Already, advisers with both campaigns of the major presidential candidates have said that Sens. Barack Obama and John McCain are ready to take proactive oversight steps on federal preservation and cultural efforts involving tribes.

At a Sept. 23 NATHPO reception, both Loretta Tuell, an adviser to Obama’s camp, and Jana McKeag, co-chair of the American Indians for McCain Coalition, said their candidates want to make sure that cultural preservation is happening as it should in accordance with federal law.

Downer said he was happy to learn that both candidates want to take positive steps, but he noted that promises made during campaigns are often difficult to see implemented, especially for tribes.
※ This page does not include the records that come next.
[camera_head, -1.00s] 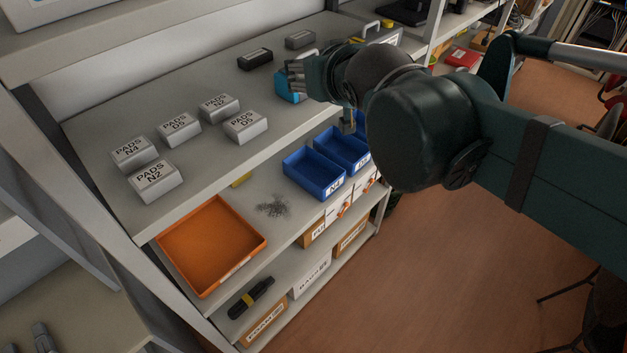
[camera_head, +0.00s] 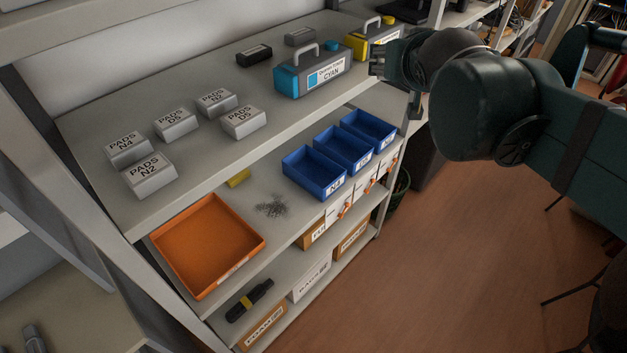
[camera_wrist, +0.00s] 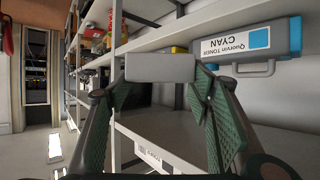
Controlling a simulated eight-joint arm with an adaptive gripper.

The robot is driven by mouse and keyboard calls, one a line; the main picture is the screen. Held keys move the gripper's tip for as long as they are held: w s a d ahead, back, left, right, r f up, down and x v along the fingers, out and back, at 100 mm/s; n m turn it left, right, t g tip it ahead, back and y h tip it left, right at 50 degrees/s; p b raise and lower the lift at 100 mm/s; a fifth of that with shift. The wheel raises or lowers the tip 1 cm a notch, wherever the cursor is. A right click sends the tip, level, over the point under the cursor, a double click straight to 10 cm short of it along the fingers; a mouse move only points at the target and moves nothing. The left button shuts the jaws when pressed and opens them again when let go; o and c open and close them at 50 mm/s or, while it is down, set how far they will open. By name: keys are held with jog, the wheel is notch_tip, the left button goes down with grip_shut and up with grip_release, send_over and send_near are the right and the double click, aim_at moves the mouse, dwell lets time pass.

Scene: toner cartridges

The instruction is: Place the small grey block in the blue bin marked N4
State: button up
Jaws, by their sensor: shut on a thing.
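My gripper (camera_head: 380,62) is in the air to the right of the cyan toner cartridge, near the upper shelf's front edge. In the wrist view its green-padded fingers (camera_wrist: 162,85) are shut on a small grey block (camera_wrist: 160,67). In the head view I cannot make out the block in the fingers. Three blue bins stand in a row on the shelf below; the left one (camera_head: 314,170) has a label that seems to read N4. The middle bin (camera_head: 358,167) and right bin (camera_head: 386,139) have labels too small to read surely. The visible bin floors look empty.
The cyan cartridge (camera_head: 313,70), a yellow one (camera_head: 372,42) and several white PADS blocks (camera_head: 148,176) stand on the upper shelf. A dark block (camera_head: 254,55) and a grey block (camera_head: 300,37) lie behind. An orange tray (camera_head: 207,245) sits left of the bins.

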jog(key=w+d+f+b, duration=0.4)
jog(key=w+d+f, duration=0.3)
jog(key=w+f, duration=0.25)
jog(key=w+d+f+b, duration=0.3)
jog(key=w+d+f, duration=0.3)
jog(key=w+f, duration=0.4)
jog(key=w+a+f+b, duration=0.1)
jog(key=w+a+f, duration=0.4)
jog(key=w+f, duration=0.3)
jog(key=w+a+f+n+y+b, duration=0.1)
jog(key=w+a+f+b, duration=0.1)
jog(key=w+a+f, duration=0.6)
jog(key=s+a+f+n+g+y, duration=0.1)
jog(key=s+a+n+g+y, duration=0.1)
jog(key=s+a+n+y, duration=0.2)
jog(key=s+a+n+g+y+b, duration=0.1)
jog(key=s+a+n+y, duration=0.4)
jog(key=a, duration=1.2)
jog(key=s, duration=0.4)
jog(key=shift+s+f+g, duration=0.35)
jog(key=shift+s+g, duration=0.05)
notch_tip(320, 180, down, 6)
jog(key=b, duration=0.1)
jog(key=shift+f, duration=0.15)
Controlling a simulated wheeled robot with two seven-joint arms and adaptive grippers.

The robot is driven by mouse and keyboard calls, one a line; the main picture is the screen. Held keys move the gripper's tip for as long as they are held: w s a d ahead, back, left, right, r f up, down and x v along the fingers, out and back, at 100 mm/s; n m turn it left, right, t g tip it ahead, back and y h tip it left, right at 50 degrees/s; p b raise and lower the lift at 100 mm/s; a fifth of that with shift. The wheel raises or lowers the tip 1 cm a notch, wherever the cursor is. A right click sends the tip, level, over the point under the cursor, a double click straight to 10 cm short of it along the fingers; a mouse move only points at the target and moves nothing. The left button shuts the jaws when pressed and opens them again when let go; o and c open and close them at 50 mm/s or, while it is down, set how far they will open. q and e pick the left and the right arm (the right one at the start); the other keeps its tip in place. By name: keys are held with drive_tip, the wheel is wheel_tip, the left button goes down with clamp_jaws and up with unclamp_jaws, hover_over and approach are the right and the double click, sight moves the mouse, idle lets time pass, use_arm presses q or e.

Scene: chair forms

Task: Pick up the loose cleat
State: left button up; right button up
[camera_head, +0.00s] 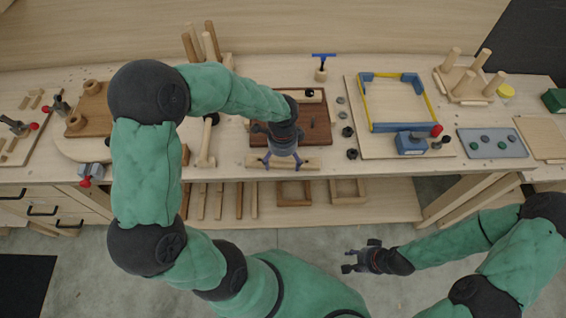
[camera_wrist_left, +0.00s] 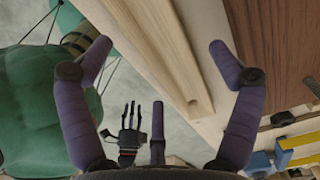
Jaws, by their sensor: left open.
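A pale wooden strip, which looks like the loose cleat (camera_head: 306,164), lies along the front edge of the bench in the head view. In the left wrist view the cleat (camera_wrist_left: 158,50) runs diagonally between my fingers, with a groove or step along one side. My left gripper (camera_head: 283,161) is over the cleat, its fingers spread to either side. It is open in the left wrist view (camera_wrist_left: 160,46), and no finger clearly touches the wood. My right gripper (camera_head: 357,259) hangs in front of the bench, away from the cleat; its fingers are too small to judge.
A dark brown board (camera_head: 318,125) with a pale strip lies just behind the cleat. Black knobs (camera_head: 348,131) stand to its right, near a blue and yellow frame (camera_head: 398,127). A wooden mallet-like piece (camera_head: 206,145) stands to the left. A lower shelf (camera_head: 330,212) holds wooden frames.

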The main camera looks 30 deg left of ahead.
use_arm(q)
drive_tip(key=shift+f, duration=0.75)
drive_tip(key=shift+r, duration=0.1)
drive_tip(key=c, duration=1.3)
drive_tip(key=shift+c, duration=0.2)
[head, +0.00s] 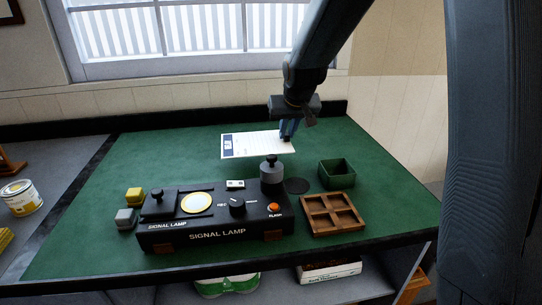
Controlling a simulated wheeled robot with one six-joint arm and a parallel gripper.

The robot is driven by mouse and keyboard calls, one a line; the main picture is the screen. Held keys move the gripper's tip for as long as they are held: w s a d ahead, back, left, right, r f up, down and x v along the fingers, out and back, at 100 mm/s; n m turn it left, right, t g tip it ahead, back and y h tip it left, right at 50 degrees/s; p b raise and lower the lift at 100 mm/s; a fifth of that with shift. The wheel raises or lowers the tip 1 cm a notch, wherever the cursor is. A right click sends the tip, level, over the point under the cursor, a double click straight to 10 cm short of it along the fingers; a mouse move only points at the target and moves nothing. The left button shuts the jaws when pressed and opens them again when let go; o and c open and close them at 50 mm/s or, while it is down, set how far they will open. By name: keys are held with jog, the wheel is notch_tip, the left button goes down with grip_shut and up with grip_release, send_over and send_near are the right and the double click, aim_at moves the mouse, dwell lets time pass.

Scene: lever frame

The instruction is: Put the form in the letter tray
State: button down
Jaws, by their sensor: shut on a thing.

“Once they get in office, they have 100,000 voices asking them for attention. And the bulk of money ends up going to federal and state interests – they definitely need more encouragement from tribal interests.”

Attention from the presidential campaign advisers is just one indication that tribal cultural preservation may play a heightened role in coming years on the federal level.

In recent days, leaders of the Senate Committee on Indian Affairs told Indian Country Today that they support a federal investigation aimed at strengthening the implementation of NAGPRA.

As of late September, Sen. Byron Dorgan, D-N.D., was set to call for a report and study by the U.S. Government Accountability Office to explore federal government compliance and enforcement of the law. Sen. Lisa Murkowski, R-Alaska, expressed strong support for the action.